3 share Nobel Prize for research on jobs

By Aaron Smith, staff writer


NEW YORK (CNNMoney.com) -- Three economists will share the 2010 Nobel Prize for their work on how government policy affects unemployment, the Royal Swedish Academy of Sciences announced on Monday.

The Nobel Prize went to Peter Diamond of the Massachusetts Institute of Technology in Cambridge, Mass.; Dale Mortensen of Northwestern University in Evanston, Ill.; and Christopher Pissarides of the London School of Economics and Political Sciences.

The three received the prize for research on how economic policy affects the job market. Their theories "help us understand the ways in which unemployment, job vacancies, and wages are affected by regulation and economic policy," said the academy in a statement.

Earlier this year, Diamond, an expert on tax policy and Social Security, was nominated by President Obama to serve on the board of the Federal Reserve. But Sen. Richard Shelby, R-Ala., blocked the nomination, saying that Diamond didn't have the experience.

"I do not believe he's ready to be a member of the Federal Reserve Board," Shelby said in August. "I do not believe that the current environment of uncertainty would benefit from monetary policy decisions made by board members who are learning on the job."

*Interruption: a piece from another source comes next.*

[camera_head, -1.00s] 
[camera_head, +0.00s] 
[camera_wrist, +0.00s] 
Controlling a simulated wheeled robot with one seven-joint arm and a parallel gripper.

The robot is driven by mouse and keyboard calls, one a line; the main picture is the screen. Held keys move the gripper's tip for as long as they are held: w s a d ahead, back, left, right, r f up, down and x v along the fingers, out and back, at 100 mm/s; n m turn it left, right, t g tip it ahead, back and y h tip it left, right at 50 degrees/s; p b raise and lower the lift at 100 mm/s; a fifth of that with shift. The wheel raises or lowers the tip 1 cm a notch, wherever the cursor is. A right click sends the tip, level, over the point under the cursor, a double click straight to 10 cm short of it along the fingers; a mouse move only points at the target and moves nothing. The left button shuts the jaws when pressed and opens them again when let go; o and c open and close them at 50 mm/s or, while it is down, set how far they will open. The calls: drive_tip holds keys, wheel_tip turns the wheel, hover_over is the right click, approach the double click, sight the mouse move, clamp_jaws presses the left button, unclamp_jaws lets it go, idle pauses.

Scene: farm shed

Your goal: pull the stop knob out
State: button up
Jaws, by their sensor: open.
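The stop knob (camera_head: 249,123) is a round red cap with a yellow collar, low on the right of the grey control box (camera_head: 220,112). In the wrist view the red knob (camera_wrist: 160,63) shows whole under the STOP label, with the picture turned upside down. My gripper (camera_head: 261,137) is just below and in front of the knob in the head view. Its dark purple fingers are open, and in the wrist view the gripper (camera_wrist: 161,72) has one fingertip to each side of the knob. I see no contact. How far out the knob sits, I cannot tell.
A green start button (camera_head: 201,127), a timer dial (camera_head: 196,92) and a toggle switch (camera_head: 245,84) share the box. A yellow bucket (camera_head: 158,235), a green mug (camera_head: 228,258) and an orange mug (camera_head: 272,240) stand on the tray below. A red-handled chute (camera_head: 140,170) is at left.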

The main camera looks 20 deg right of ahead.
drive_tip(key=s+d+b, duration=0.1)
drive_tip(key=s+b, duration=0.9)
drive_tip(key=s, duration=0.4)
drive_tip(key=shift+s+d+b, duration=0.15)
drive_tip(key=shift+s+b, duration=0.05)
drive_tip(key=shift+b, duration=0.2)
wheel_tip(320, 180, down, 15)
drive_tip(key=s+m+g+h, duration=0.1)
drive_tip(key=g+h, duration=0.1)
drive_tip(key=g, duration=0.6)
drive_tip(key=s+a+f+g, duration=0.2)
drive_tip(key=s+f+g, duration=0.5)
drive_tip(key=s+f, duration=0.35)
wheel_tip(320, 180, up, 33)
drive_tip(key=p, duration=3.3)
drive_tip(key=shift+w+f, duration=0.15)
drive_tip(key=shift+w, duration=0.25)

Messages to Shelby's office and the White House were not immediately returned.

Pissarides, a British-Cypriot citizen, told the academy that he felt a "mixture of surprise and happiness" upon receiving the honor.

The three economists' research focused on so-called "frictions," or impediments to trade, such as misinformation, cost of transportation or the disparity between companies' and employees' needs.

The Royal Swedish Academy of Sciences said that Diamond, Mortensen and Pissarides focused on how these frictions apply to unemployment, by focusing on the disconnect between employers and the unemployed. Part of the study examines why unemployment remains high when there are workers available to fill the job openings.

"Labor market friction is very important and it may explain why unemployment remains very high in certain places," said John Lonski, chief economist for Moody's Investors Service.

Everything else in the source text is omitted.